For Thai: Pad Thai, Massuman Curry.

For Indian: Ummm. Dunno what it’s called, but it’s potatoes and assorted veggies in a curry sauce. No meat in it. And the dessert that has coconut milk and rice.

For ‘American’: Good roast beef.

__
<< Now I’m hungry. And the power is out for most of the city. Grrr. >>

CiCi’s pizza buffet. They even have dessert pizzas. MMmmmm

It wasn’t on the buffet – his assistant chefs would bring samples around periodically to the tables on little plates, for anyone who chose to try it. (It was also available as an entree in the evening.) It tastes like beef, and I think it’s lower fat and supposedly healthier for you – kind of like buffalo. Quite good, actually.

Indian pakoras!!! They bring out more when they see me coming, I swear.

Second to that, breakfast buffet: hashbrowns with country gravy.

Philster:

Well, you’ll just have to open a franchise…probably only be economically feasible if there were more Kosher-observant Jews in the Philly area. (They started with only one location in upper Manhattan but have now grown to four, in major Orthodox Jewish neighborhoods, plus a temporary one in the Catskills over the summer.

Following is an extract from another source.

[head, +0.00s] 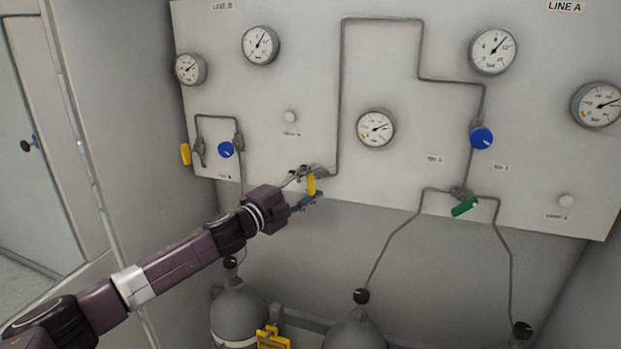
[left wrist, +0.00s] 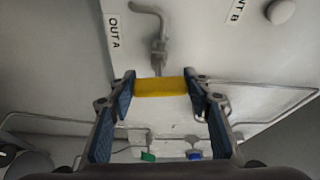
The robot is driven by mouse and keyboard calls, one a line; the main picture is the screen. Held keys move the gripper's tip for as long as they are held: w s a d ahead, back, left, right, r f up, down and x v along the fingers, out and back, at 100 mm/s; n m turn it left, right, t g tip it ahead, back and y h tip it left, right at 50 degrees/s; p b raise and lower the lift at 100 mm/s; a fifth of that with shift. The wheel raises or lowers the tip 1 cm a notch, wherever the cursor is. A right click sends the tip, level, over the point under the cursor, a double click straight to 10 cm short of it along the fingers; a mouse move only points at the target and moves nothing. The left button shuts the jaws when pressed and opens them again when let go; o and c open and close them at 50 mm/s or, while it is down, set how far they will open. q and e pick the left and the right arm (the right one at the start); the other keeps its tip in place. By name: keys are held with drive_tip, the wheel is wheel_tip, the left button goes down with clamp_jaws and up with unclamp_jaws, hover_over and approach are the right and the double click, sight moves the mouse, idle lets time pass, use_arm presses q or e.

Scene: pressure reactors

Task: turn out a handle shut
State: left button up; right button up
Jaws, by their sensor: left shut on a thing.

So they do do franchising…but you need to have your market.)

Chaim Mattis Keller

Dang, people, I’m all hungry now and it’s bedtime.

Ditto on most of the Indian stuff (mmmmn… pakoras…), but if any of y’all ever eat in Austin you gotta try the Al Borz lunch buffet. It’s Persian. They do things with rice I’d never imagined before and ohmigod it’s soooooo good. And pomegranate seeds in the most unlikely places, including the addictive tabouli. They have this one beef stew with celery as the main vegetable – who’da thought? My cow-orkers pick it for birthday lunches all the time – it’s the one place everyone, from the vegans to the supervisor who thinks tofu might be a liberal plot to kill her, absolutely blissful. It’s hard not to stuff yourself sick.

But if you go in the evening you have to pick just one dish, and there’s a freakin’ pasty white belly dancer with a heavy touch on the zills: avoid!

Cheesecake!
There was this one Chinese place we went to that have salmon shasimi (sp?), and you better believe I had my money’s worth of that.